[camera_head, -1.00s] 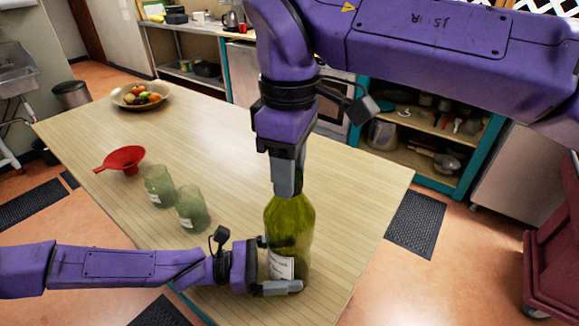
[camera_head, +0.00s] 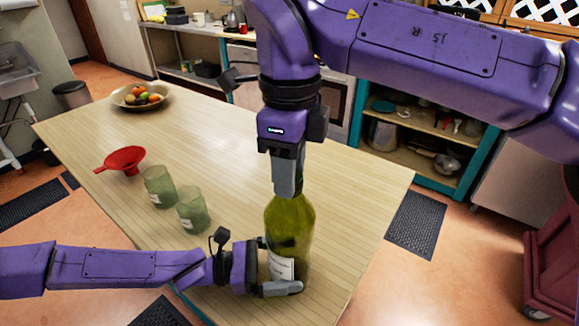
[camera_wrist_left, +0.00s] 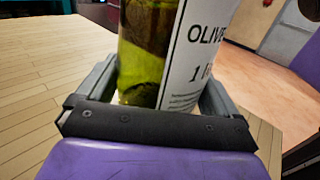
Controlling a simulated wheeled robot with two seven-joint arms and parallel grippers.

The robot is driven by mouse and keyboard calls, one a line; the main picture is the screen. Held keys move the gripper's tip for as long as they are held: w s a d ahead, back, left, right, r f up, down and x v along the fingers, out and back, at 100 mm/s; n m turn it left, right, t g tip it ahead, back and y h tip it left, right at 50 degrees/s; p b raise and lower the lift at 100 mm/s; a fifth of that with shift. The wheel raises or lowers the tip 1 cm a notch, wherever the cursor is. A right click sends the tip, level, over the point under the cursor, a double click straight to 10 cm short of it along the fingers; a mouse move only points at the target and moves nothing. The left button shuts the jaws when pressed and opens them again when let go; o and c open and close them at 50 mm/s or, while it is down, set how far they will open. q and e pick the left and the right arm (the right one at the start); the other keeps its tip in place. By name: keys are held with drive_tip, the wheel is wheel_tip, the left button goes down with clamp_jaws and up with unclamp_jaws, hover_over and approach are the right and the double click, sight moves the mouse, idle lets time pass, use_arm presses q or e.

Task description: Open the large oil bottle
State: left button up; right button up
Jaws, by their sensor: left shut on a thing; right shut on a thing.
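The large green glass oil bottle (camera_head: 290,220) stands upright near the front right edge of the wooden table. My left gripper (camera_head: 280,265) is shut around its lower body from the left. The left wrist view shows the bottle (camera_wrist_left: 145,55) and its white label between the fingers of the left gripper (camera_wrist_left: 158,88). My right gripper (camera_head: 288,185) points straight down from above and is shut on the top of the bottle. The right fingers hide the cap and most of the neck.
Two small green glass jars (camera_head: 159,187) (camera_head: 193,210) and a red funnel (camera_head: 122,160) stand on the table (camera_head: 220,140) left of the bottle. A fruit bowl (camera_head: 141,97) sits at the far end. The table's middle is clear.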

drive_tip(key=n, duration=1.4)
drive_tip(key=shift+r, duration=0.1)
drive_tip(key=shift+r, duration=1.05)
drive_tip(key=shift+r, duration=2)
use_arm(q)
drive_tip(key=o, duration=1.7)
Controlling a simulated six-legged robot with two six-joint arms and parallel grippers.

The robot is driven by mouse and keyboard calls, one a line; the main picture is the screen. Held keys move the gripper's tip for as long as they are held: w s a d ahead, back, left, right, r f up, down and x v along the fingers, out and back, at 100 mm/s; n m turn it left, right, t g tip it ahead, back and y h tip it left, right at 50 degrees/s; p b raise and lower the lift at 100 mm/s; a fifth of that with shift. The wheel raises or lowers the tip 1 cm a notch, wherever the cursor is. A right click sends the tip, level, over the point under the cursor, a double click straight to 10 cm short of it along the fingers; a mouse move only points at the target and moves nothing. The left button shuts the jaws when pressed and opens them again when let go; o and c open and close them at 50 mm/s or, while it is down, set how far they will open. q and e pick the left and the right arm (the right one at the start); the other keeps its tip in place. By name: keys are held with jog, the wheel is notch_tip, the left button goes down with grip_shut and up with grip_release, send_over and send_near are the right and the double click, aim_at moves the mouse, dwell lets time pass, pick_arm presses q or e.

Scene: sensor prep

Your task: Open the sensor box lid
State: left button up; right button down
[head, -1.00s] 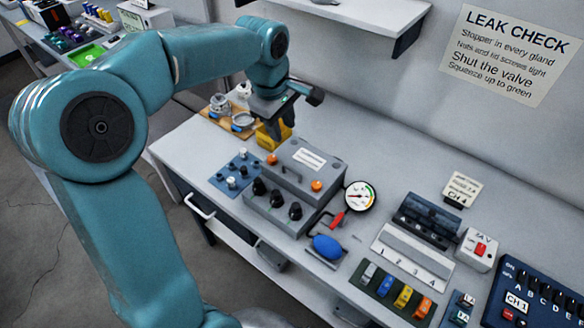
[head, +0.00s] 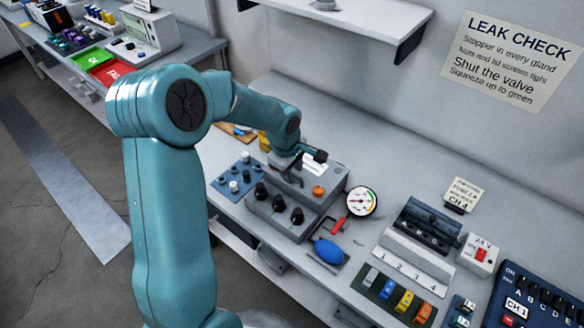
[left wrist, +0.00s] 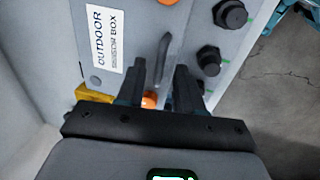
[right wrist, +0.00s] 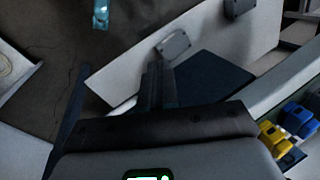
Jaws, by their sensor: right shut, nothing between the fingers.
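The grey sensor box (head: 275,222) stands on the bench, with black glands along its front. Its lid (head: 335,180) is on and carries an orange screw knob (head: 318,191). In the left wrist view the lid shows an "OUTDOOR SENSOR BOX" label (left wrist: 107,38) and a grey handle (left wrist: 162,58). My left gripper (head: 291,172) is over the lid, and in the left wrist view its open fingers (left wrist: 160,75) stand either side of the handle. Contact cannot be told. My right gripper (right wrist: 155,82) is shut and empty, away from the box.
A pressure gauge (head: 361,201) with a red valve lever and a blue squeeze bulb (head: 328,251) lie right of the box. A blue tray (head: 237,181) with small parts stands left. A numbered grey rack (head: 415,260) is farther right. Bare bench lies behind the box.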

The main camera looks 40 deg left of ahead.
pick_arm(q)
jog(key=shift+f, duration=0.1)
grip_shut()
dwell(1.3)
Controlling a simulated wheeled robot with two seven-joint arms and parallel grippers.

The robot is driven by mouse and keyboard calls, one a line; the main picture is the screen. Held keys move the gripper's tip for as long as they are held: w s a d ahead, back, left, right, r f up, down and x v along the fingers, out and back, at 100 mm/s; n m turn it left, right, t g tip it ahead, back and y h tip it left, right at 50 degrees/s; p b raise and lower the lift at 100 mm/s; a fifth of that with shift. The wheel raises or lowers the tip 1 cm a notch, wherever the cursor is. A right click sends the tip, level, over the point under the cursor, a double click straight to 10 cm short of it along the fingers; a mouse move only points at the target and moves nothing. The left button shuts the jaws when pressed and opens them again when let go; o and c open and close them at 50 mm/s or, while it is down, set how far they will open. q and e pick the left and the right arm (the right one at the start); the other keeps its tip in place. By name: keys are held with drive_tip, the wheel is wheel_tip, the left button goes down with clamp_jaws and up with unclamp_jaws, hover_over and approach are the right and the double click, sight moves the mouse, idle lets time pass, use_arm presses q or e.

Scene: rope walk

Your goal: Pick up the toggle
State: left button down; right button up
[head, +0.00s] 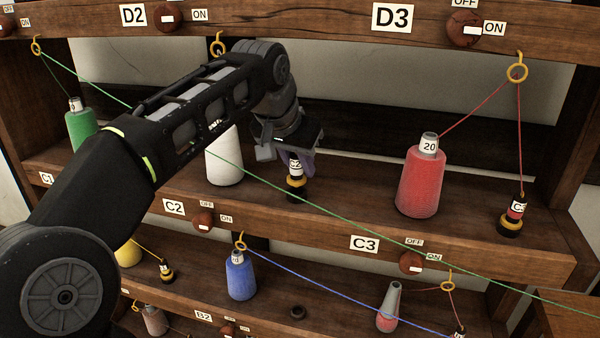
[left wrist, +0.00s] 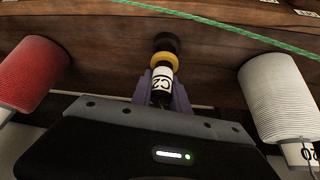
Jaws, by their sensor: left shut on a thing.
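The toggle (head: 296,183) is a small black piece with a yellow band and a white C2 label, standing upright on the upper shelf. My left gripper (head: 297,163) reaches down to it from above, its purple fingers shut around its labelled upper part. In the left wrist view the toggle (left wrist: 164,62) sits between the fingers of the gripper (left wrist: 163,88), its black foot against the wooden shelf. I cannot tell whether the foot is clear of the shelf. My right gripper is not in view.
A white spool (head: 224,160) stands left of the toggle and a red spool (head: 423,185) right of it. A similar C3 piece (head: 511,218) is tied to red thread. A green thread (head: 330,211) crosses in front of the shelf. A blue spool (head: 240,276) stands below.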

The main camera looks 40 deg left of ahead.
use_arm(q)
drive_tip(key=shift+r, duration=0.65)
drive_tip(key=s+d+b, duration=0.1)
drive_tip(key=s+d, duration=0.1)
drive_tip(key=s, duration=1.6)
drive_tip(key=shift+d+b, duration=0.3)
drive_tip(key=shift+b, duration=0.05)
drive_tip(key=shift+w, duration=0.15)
---
## Task description
Reproduce the entries above word for word. Pictures stay out.

## Solution to this exercise
[camera_head, -1.00s] 
[camera_head, +0.00s] 
[camera_wrist_left, +0.00s] 
Controlling a simulated wheeled robot with two seven-joint arms and parallel grippers.

The robot is driven by mouse and keyboard calls, one a line; the main picture is the screen. Held keys move the gripper's tip for as long as they are held: w s a d ahead, back, left, right, r f up, down and x v along the fingers, out and back, at 100 mm/s; n m turn it left, right, t g tip it ahead, back and y h tip it left, right at 50 degrees/s; p b raise and lower the lift at 100 mm/s; a fifth of that with shift. The wheel raises or lowers the tip 1 cm a notch, wherever the cursor is. A right click sends the tip, level, over the point under the cursor, a double click straight to 10 cm short of it along the fingers; a mouse move only points at the target and moves nothing. The left button shuts the jaws when pressed and opens them again when let go; o and c open and close them at 50 mm/s or, while it is down, set how far they will open. q and e pick the left and the right arm (the right one at the start); the other keeps its tip in place. By name: keys are held with drive_tip, the wheel is wheel_tip, the left button goes down with clamp_jaws and up with unclamp_jaws, hover_over and approach are the right and the double click, sight moves the mouse, idle lets time pass, use_arm presses q or e.

Task description: Open the large oil bottle
State: left button up; right button up
Jaws, by their sensor: left shut on a thing; right shut on a thing.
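The large green glass oil bottle (camera_head: 290,220) stands upright near the front right edge of the wooden table. My left gripper (camera_head: 280,265) is shut around its lower body from the left. The left wrist view shows the bottle (camera_wrist_left: 145,55) and its white label between the fingers of the left gripper (camera_wrist_left: 158,88). My right gripper (camera_head: 288,185) points straight down from above and is shut on the top of the bottle. The right fingers hide the cap and most of the neck.
Two small green glass jars (camera_head: 159,187) (camera_head: 193,210) and a red funnel (camera_head: 122,160) stand on the table (camera_head: 220,140) left of the bottle. A fruit bowl (camera_head: 141,97) sits at the far end. The table's middle is clear.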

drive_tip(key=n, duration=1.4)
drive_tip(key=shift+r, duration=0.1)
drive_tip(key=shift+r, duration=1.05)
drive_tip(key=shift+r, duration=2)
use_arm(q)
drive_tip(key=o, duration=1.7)
Controlling a simulated six-legged robot with two six-joint arms and parallel grippers.

The robot is driven by mouse and keyboard calls, one a line; the main picture is the screen. Held keys move the gripper's tip for as long as they are held: w s a d ahead, back, left, right, r f up, down and x v along the fingers, out and back, at 100 mm/s; n m turn it left, right, t g tip it ahead, back and y h tip it left, right at 50 degrees/s; p b raise and lower the lift at 100 mm/s; a fifth of that with shift. The wheel raises or lowers the tip 1 cm a notch, wherever the cursor is. A right click sends the tip, level, over the point under the cursor, a double click straight to 10 cm short of it along the fingers; a mouse move only points at the target and moves nothing. The left button shuts the jaws when pressed and opens them again when let go; o and c open and close them at 50 mm/s or, while it is down, set how far they will open. q and e pick the left and the right arm (the right one at the start); the other keeps its tip in place. By name: keys are held with jog, the wheel is notch_tip, the left button goes down with grip_shut and up with grip_release, send_over and send_near are the right and the double click, aim_at moves the mouse, dwell lets time pass, pick_arm presses q or e.

Scene: sensor prep

Your task: Open the sensor box lid
State: left button up; right button down
[head, -1.00s] 
[head, +0.00s] 
[left wrist, +0.00s] 
[right wrist, +0.00s] 
Jaws, by their sensor: right shut, nothing between the fingers.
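The grey sensor box (head: 275,222) stands on the bench, with black glands along its front. Its lid (head: 335,180) is on and carries an orange screw knob (head: 318,191). In the left wrist view the lid shows an "OUTDOOR SENSOR BOX" label (left wrist: 107,38) and a grey handle (left wrist: 162,58). My left gripper (head: 291,172) is over the lid, and in the left wrist view its open fingers (left wrist: 160,75) stand either side of the handle. Contact cannot be told. My right gripper (right wrist: 155,82) is shut and empty, away from the box.
A pressure gauge (head: 361,201) with a red valve lever and a blue squeeze bulb (head: 328,251) lie right of the box. A blue tray (head: 237,181) with small parts stands left. A numbered grey rack (head: 415,260) is farther right. Bare bench lies behind the box.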

The main camera looks 40 deg left of ahead.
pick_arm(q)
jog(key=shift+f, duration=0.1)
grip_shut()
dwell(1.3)
Controlling a simulated wheeled robot with two seven-joint arms and parallel grippers.

The robot is driven by mouse and keyboard calls, one a line; the main picture is the screen. Held keys move the gripper's tip for as long as they are held: w s a d ahead, back, left, right, r f up, down and x v along the fingers, out and back, at 100 mm/s; n m turn it left, right, t g tip it ahead, back and y h tip it left, right at 50 degrees/s; p b raise and lower the lift at 100 mm/s; a fifth of that with shift. The wheel raises or lowers the tip 1 cm a notch, wherever the cursor is. A right click sends the tip, level, over the point under the cursor, a double click straight to 10 cm short of it along the fingers; a mouse move only points at the target and moves nothing. The left button shuts the jaws when pressed and opens them again when let go; o and c open and close them at 50 mm/s or, while it is down, set how far they will open. q and e pick the left and the right arm (the right one at the start); the other keeps its tip in place. By name: keys are held with drive_tip, the wheel is wheel_tip, the left button goes down with clamp_jaws and up with unclamp_jaws, hover_over and approach are the right and the double click, sight moves the mouse, idle lets time pass, use_arm presses q or e.

Scene: rope walk

Your goal: Pick up the toggle
State: left button down; right button up
[head, +0.00s] 
[left wrist, +0.00s] 
Jaws, by their sensor: left shut on a thing.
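The toggle (head: 296,183) is a small black piece with a yellow band and a white C2 label, standing upright on the upper shelf. My left gripper (head: 297,163) reaches down to it from above, its purple fingers shut around its labelled upper part. In the left wrist view the toggle (left wrist: 164,62) sits between the fingers of the gripper (left wrist: 163,88), its black foot against the wooden shelf. I cannot tell whether the foot is clear of the shelf. My right gripper is not in view.
A white spool (head: 224,160) stands left of the toggle and a red spool (head: 423,185) right of it. A similar C3 piece (head: 511,218) is tied to red thread. A green thread (head: 330,211) crosses in front of the shelf. A blue spool (head: 240,276) stands below.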

The main camera looks 40 deg left of ahead.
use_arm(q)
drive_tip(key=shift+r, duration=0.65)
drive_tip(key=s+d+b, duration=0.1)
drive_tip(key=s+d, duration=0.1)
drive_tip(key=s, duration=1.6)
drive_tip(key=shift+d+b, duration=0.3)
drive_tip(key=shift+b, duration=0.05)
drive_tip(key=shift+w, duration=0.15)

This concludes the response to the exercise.